The quartet of terrestrial planets, like our own Earth, are solid worlds that are primarily made up of silicate rocks or metals. All four worlds bask in the warm and well-lit inner region of our Solar System, and are relatively close to our Sun. They are situated between our roiling, broiling Star, and the Main Asteroid Belt that is located between Mars and Jupiter.

The enormous duo of gas giants, Jupiter and Saturn, are gas-laden worlds mostly made up of hydrogen and helium. Gas giants are sometimes referred to as “failed stars”. This is because they contain the same basic elements as a star.

In the 1990s, astronomers came to the realization that Uranus and Neptune are really a distinct class of planet, unlike their two much larger gaseous siblings. This beautiful bluish duo are both classified as ice giants. Ice giants are mainly composed of elements heavier than hydrogen and helium–which are the two lightest atomic elements. These two distant worlds are composed of heavier atomic elements such as oxygen, carbon, sulfur, and nitrogen.

“Cotton candy” alien worlds are currently referred to as Super Puffs. These puffy planets might represent a short-lived transitory phase in planet evolution. Because this phase is brief, it could explain why astronomers don’t see anything like them in our Solar System. It has been proposed that Super Puffs may have been born much farther from their stars, and then migrated inward towards the heat and warmth of their stellar parents. At this point, their low-density hydrogen and helium atmospheres fly off into the space between planets. In the future, much smaller planets might be left behind to tell their story.

Our Star’s Familiar Planets

As of December 1, 2019, there are 4,135 validated exoplanets inhabiting 3,073 systems, with 673 sporting more than one solitary planet. Some of these planets bear a close resemblance to those in our Star’s familiar family of major planets, while others are so exotic that astronomers never dreamed that such worlds could exist–until they were discovered.

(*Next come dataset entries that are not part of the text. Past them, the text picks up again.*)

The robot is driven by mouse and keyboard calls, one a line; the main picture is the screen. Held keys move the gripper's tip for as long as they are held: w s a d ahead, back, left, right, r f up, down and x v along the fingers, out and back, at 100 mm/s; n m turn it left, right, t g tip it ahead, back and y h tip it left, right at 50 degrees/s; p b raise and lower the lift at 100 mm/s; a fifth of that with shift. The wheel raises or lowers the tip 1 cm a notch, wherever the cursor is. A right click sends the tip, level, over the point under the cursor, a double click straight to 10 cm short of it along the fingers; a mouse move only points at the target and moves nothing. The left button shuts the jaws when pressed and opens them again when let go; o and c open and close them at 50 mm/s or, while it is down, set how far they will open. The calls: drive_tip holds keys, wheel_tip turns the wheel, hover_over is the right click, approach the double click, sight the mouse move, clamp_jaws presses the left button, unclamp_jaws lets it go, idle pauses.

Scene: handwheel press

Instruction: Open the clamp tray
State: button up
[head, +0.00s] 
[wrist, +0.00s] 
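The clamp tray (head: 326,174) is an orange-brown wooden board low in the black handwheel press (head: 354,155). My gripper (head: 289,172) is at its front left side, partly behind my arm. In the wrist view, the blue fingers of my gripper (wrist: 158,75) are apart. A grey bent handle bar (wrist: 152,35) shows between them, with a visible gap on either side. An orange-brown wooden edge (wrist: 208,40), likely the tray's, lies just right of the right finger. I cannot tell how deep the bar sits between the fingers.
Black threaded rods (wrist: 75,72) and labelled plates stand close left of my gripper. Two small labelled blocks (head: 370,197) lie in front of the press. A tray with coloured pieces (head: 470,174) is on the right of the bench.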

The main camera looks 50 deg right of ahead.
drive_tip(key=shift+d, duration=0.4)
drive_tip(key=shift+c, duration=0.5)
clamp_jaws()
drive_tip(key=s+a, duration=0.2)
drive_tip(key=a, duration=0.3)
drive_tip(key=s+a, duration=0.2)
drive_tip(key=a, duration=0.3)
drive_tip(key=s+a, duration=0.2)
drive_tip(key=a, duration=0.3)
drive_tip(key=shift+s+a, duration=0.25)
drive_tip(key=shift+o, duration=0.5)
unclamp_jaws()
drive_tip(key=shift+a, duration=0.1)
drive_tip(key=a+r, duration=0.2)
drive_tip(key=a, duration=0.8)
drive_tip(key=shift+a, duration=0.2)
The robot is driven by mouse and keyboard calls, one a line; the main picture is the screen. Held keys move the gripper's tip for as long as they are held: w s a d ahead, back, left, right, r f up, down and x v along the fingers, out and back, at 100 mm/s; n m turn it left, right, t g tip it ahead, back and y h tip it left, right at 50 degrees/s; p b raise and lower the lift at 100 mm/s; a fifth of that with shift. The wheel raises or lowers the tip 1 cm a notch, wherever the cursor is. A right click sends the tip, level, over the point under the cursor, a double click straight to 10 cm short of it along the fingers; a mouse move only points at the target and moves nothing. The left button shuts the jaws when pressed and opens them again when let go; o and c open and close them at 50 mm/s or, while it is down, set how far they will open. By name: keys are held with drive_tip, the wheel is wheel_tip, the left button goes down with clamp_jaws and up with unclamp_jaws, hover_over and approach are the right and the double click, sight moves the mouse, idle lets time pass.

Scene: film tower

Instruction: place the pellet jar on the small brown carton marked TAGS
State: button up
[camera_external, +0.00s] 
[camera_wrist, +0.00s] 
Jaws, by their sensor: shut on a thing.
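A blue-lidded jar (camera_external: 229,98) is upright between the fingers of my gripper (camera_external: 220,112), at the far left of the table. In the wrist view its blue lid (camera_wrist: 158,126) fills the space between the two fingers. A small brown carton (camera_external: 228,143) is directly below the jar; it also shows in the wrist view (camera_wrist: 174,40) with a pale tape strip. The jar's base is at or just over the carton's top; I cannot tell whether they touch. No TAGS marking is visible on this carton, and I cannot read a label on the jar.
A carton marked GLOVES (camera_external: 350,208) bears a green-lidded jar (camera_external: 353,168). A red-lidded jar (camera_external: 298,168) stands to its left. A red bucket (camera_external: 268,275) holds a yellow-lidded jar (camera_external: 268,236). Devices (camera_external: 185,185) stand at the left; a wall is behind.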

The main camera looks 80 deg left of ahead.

The three classes of major planet in our own Solar System are distinct from one another. The quartet of inner terrestrial planets all display a solid surface, which makes them appear very different from the quartet of outer gaseous planets–both the two gas-giants and the two ice giants. The four larger outer planets contain some combination of hydrogen, helium, and water existing in an assortment of physical states.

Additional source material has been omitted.